DIUx-xView / xview3-reference

Reference data processing code and model for the xView3 prize challenge.
Other
44 stars 27 forks source link

Loss is NAN Training Stopped. #18

Open A-n-o-r-a-k opened 10 months ago

A-n-o-r-a-k commented 10 months ago

Working my way through the code I ran into this breaking error:

when running this code

# Train the model for three epochs
for epoch in range(num_epochs):
    # train for one epoch, printing every iteration
    train_one_epoch(model, optimizer, data_loader_train, device, epoch, print_freq=10)
    # update the learning rate
    lr_scheduler.step()
    # evaluate on the test dataset
    evaluate(model, data_loader_val, device=device)

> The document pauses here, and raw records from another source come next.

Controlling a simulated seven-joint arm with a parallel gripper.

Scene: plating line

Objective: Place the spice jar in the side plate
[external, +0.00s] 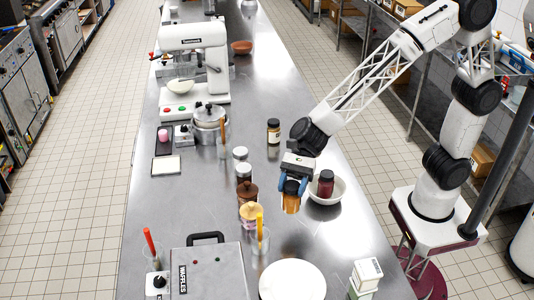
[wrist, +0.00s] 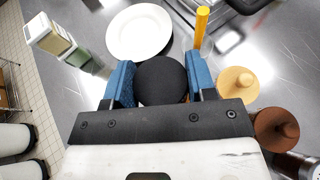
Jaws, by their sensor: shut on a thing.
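My gripper (external: 291,186) is shut on the spice jar (external: 291,203), which has an amber body and a dark lid. The jar hangs upright above the steel counter; I cannot tell how high. In the wrist view, my gripper (wrist: 161,88) has its blue fingers on either side of the jar's round black lid (wrist: 162,80), which hides most of the body. The side plate (external: 292,281) is white, round and empty, at the front of the counter, apart from the jar. It also shows in the wrist view (wrist: 139,31), beyond the jar.
A white bowl (external: 334,199) with a red jar (external: 326,184) in it stands right of my gripper. A brown-lidded canister (external: 247,190), a tan one (external: 250,213) and a glass with a yellow-handled tool (external: 260,230) stand left.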

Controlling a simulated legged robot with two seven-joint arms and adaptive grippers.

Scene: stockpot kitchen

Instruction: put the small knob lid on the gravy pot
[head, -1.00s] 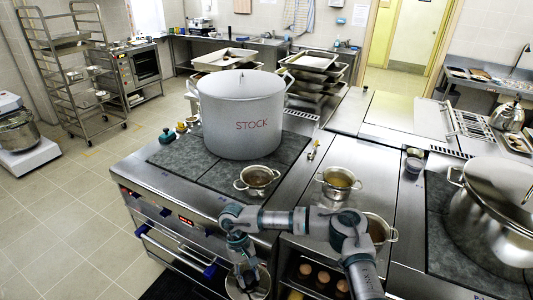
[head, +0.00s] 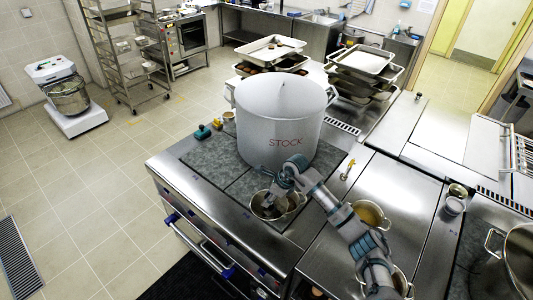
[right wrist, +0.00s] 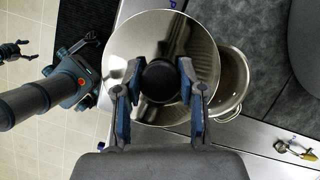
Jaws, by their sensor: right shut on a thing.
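My right gripper (head: 282,182) is shut on the black knob (right wrist: 162,81) of a shiny round lid (right wrist: 125,45). In the right wrist view the lid covers the left part of a small two-handled pot (right wrist: 233,82), whose right side shows past it. The lid is off-centre from this pot; I cannot tell the height gap. In the head view this pot (head: 292,212) stands in front of the stockpot, partly hidden by the gripper. No label tells me which small pot holds gravy. My left gripper (right wrist: 15,50) is small at the right wrist view's left edge; its jaw state is unclear.
The large STOCK pot (head: 270,120) stands close behind. Another small pot (head: 370,213) is right of my right arm, and one more (head: 400,282) is partly hidden by it. The hob's front left corner is clear.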

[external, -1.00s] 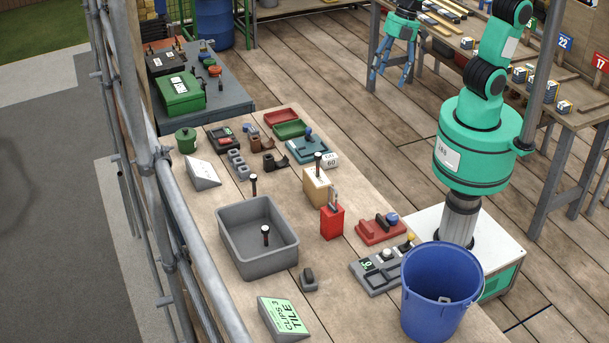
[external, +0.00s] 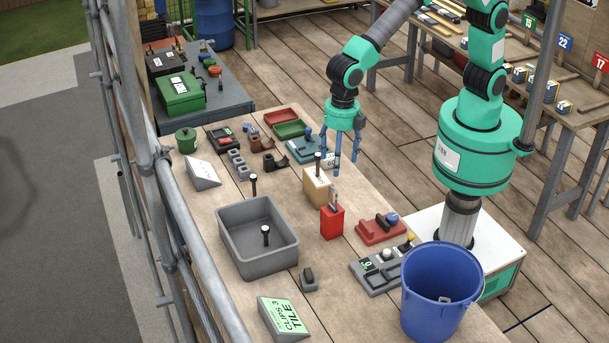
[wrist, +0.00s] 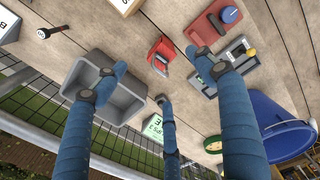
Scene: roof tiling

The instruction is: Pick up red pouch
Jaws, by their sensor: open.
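The red pouch (external: 332,222) stands upright on the workbench, right of the grey tub, with a grey item sticking out of its top. In the wrist view the red pouch (wrist: 161,54) shows near the upper middle, beyond my fingertips. My gripper (external: 338,168) has blue fingers, spread apart and empty. It hangs above the bench's right edge, behind and above the pouch, near the tan block. In the wrist view the gripper's fingers (wrist: 158,85) reach up from the bottom and touch nothing that I can make out.
A tan block (external: 316,187) with a black-handled tool stands just behind the pouch. A grey tub (external: 285,262) is to its left. A red tray with a blue knob (external: 378,234) lies to its right. A blue bucket (external: 438,300) stands at the front right.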

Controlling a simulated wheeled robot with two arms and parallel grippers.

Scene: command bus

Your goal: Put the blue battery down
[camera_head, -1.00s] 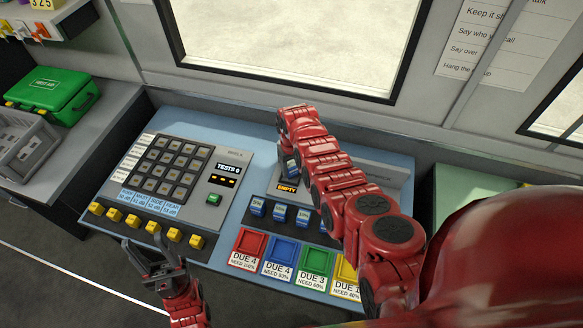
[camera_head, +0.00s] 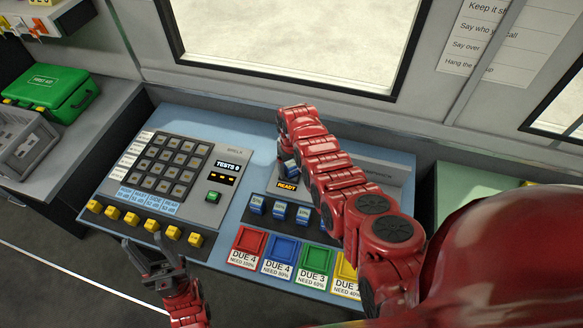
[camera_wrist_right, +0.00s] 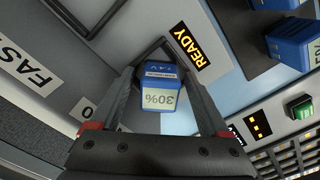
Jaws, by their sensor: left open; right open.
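A blue battery (camera_wrist_right: 161,75) with a pale "30%" label stands between the fingers of my right gripper (camera_wrist_right: 160,62) in the wrist view. The jaws are open around it. In the head view the battery (camera_head: 290,169) is partly hidden by my right arm, at the console slot beside a lit "READY" display (camera_head: 287,185). That display also shows in the wrist view (camera_wrist_right: 190,45). The battery's lower end is hard to see. My left gripper (camera_head: 152,250) is open and empty by the front edge of the console.
Several other blue batteries (camera_head: 279,211) stand in a row below the display. Red (camera_head: 249,242), blue (camera_head: 281,250) and green (camera_head: 315,259) trays line the front; a yellow tray (camera_head: 345,273) is partly hidden. A keypad panel (camera_head: 178,172) and yellow blocks (camera_head: 132,220) are at left.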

    checkpoint_path = f'trained_model_{epoch+1}_epochs.pth'
    torch.save(model.state_dict(), checkpoint_path)

It produces the following error:

Epoch: [0] [ 0/65] eta: 0:01:55 lr: 0.000125 loss: 2.9749 (2.9749) loss_classifier: 1.1639 (1.1639) loss_box_reg: 0.0148 (0.0148) loss_objectness: 1.5950 (1.5950) loss_rpn_box_reg: 0.2011 (0.2011) time: 1.7780 data: 0.4853 max mem: 5038 Loss is nan, stopping training {'loss_classifier': tensor(1.3285, device='cuda:0', grad_fn=), 'loss_box_reg': tensor(0.0082, device='cuda:0', grad_fn=), 'loss_objectness': tensor(nan, device='cuda:0', grad_fn=), 'loss_rpn_box_reg': tensor(0.1605, device='cuda:0', grad_fn=)}

An exception has occurred, use %tb to see the full traceback.

SystemExit: 1

/home/q/anaconda3/envs/xview3/lib/python3.9/site-packages/IPython/core/interactiveshell.py:3556: UserWarning: To exit: use 'exit', 'quit', or Ctrl-D. warn("To exit: use 'exit', 'quit', or Ctrl-D.", stacklevel=1)

goodgoodstudy2322 commented 3 months ago

I had the same problem. Did you solve it?